• **TASK**
Copy every line that holds "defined".

• **RECORDS FOR THE TASK**
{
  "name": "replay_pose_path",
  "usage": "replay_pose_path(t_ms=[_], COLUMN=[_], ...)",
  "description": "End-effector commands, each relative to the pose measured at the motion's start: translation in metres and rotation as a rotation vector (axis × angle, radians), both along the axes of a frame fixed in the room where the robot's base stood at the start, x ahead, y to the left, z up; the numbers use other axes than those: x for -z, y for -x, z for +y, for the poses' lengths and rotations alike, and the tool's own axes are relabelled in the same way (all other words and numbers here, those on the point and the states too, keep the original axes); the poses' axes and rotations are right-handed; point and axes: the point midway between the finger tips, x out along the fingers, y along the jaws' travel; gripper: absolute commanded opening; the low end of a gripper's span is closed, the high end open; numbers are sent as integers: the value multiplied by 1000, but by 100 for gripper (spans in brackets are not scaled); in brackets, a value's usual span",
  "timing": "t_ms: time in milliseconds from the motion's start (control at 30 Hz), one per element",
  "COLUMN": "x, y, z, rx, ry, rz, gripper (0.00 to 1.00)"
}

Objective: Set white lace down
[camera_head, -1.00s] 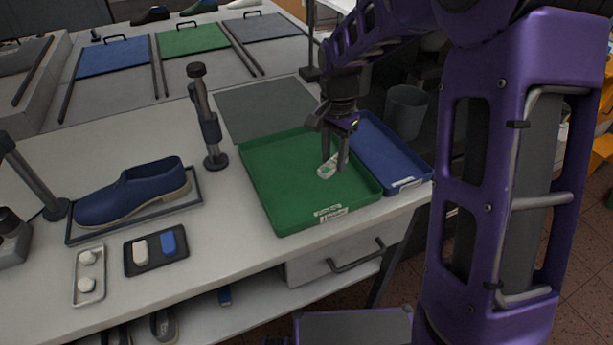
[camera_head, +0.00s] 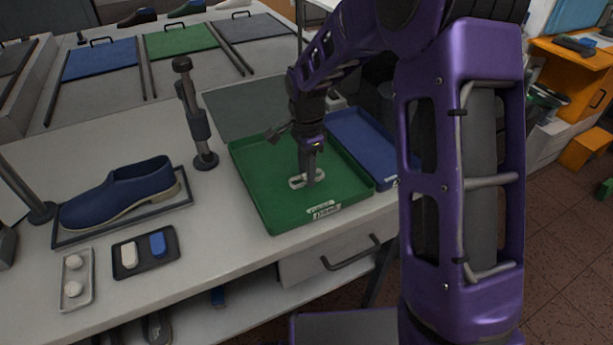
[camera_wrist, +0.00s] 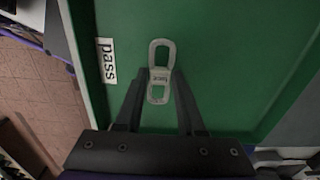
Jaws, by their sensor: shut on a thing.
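The white lace (camera_wrist: 161,55) is a flat white loop bundle with a printed band around its middle. In the wrist view it lies between the fingertips of my gripper (camera_wrist: 158,82), over the green floor of the tray. In the head view the lace (camera_head: 299,182) shows low in the green tray (camera_head: 252,178), around the fingertips of my gripper (camera_head: 311,180). My gripper is shut on the lace. I cannot tell for sure whether the lace touches the tray floor. A label reading "pass" (camera_wrist: 107,61) is on the tray's rim.
A blue tray (camera_head: 355,135) stands right of the green one. A dark post (camera_head: 196,120) stands to its left. A blue shoe (camera_head: 120,195) and a small dark tray (camera_head: 146,252) are further left. The green tray's floor around the lace is bare.

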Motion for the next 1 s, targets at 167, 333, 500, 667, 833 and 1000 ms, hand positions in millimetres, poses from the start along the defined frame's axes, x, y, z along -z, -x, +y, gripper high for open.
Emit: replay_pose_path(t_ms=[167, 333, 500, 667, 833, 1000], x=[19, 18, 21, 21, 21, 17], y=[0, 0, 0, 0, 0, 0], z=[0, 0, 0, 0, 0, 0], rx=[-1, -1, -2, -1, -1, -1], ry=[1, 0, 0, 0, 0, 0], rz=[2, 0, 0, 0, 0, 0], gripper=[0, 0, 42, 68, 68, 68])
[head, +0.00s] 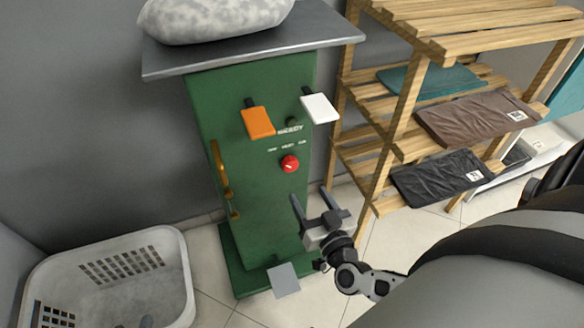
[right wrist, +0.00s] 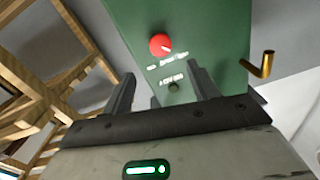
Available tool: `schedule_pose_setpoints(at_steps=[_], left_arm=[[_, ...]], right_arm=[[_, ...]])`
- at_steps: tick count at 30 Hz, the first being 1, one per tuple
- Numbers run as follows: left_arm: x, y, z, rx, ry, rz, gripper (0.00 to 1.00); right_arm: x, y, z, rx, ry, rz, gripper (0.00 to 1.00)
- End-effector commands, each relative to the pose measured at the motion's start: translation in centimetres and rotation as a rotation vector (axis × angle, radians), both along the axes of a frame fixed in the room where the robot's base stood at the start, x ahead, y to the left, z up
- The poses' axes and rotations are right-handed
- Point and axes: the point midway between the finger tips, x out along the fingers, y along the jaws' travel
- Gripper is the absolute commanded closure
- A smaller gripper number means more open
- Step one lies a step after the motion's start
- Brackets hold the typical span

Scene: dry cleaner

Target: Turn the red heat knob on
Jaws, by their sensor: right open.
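The red heat knob (head: 290,164) is on the front of a green machine cabinet (head: 255,205), below a row of small white lettering. It also shows in the right wrist view (right wrist: 160,44), beyond and above the fingers, with a light pointer mark on its face. My right gripper (head: 315,202) is open and empty in front of the cabinet, below the knob and apart from it. In the right wrist view its two fingers (right wrist: 157,88) stand wide apart with nothing between them. My left gripper is not in view.
An orange paddle (head: 258,121) and a white paddle (head: 319,108) stick out above the knob. A brass handle (head: 221,168) is on the cabinet's left side. A wooden shelf (head: 405,95) with folded garments stands to the right. A white basket (head: 165,245) is at lower left.

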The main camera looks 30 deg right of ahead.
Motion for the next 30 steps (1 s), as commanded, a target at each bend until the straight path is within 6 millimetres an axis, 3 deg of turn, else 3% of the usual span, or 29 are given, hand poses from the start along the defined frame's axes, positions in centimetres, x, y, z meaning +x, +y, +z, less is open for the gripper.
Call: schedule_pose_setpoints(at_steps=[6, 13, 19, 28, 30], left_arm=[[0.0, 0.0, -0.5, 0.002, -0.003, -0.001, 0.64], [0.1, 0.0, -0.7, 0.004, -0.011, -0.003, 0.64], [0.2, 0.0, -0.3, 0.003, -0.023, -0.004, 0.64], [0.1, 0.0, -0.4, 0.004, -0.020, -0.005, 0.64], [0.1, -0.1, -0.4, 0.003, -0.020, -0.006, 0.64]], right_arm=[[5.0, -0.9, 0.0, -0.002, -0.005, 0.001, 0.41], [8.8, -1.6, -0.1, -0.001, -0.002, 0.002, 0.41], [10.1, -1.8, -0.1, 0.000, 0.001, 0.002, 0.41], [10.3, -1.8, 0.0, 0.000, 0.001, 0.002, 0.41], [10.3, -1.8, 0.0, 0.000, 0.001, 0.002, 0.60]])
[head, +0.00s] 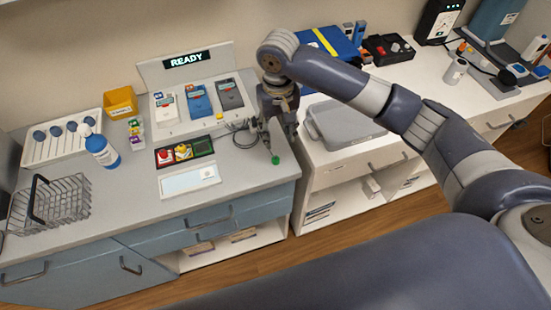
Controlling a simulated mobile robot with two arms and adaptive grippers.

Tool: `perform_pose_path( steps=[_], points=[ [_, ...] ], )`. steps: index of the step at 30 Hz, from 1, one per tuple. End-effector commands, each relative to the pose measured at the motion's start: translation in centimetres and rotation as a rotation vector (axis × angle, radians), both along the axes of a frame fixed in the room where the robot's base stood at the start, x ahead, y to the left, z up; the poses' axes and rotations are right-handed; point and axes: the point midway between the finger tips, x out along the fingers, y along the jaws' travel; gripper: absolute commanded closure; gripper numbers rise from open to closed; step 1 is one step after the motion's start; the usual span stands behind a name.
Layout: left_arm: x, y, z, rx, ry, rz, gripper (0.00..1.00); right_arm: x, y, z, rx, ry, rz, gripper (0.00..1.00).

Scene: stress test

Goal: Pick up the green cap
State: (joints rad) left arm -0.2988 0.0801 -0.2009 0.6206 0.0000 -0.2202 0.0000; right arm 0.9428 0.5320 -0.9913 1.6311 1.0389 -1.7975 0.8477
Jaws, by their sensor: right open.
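The small green cap (275,160) lies on the grey counter near its right front edge. My right gripper (274,138) points down just behind and above the cap, with its fingers apart. I see no contact between the fingers and the cap, and the exact gap is hard to tell. My left gripper is not in view.
A dark looped cable (240,133) lies just left of the gripper. The tray with red and yellow pieces (184,152) and a white panel (189,180) lie further left. A grey bin (343,126) sits right.

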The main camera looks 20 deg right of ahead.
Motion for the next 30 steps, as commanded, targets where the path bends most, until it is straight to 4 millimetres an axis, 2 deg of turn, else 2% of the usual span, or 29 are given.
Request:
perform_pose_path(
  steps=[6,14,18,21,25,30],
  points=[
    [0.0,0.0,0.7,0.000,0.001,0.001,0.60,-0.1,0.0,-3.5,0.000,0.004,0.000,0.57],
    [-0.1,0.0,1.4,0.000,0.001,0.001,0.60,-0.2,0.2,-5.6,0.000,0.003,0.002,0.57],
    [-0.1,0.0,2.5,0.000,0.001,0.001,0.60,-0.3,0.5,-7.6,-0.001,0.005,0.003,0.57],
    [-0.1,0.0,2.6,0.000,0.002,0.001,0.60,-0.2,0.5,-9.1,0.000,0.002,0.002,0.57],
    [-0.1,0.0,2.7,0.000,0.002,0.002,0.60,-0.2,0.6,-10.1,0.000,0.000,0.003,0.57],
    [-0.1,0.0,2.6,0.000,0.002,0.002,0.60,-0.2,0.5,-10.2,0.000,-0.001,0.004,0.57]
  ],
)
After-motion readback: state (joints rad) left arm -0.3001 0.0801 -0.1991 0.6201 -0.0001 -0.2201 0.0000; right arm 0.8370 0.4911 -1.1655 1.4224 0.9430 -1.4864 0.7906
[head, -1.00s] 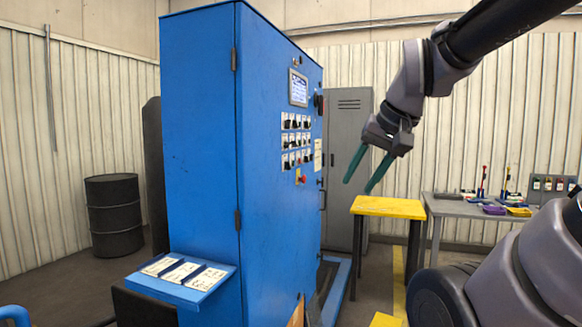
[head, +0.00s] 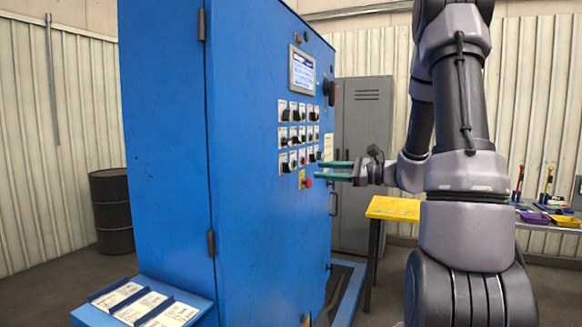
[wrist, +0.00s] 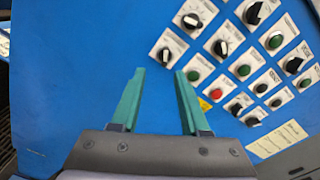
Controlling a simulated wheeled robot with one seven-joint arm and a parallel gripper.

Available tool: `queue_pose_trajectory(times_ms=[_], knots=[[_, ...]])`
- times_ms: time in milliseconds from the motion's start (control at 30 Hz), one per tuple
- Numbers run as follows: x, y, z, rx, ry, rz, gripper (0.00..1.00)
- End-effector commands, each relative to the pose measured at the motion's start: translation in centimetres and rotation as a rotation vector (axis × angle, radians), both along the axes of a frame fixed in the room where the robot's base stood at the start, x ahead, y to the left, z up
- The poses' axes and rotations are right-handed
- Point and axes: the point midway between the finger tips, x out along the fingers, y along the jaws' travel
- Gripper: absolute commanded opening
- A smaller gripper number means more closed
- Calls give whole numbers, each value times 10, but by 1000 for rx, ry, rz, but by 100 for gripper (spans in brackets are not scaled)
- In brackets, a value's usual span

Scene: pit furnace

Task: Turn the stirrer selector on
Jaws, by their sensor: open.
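The blue control cabinet (head: 250,215) carries a panel of black selector knobs and green buttons (head: 298,134) below a screen. Which knob is the stirrer selector cannot be told, since the labels are too small to read. My gripper (head: 318,170) has two green fingers, open and empty, pointing at the lower part of the panel. In the wrist view my gripper (wrist: 158,75) faces bare blue panel, with a black knob on a white plate (wrist: 168,50) just beyond and right of the fingertips. More knobs, green buttons and a red button (wrist: 216,94) lie to the right.
A red emergency button on a yellow plate (head: 304,181) sits just below the knobs, close to my fingers. A yellow-topped table (head: 395,208) and grey locker (head: 361,130) stand behind. A label shelf (head: 140,303) juts out at lower left.

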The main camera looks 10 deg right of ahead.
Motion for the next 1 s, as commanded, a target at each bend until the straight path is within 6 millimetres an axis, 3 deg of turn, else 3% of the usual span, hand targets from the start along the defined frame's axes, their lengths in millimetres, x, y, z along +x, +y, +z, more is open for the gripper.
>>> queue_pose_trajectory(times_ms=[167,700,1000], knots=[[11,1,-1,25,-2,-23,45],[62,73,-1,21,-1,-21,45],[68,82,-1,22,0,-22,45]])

• **OUTPUT OF THE TASK**
Motion for the next 1 s, targets at 167, 333, 500, 667, 833 and 1000 ms, hand positions in millimetres, poses from the start along the defined frame's axes, x, y, z along -z, -x, +y, gripper high for open.
Motion for the next 30 steps (1 s), as commanded, a target at each bend until the straight path is within 6 millimetres an axis, 3 deg of turn, else 3% of the usual span, or 29 are given, hand poses from the start along the defined frame's axes, positions in centimetres, x, y, z meaning +x, +y, +z, less is open for the gripper.
Motion for the next 1 s, as commanded, a target at each bend until the straight path is within 6 millimetres an axis, 3 deg of turn, else 3% of the usual span, hand targets from the start along the defined frame's axes, their lengths in millimetres, x, y, z along +x, +y, +z, more is open for the gripper.

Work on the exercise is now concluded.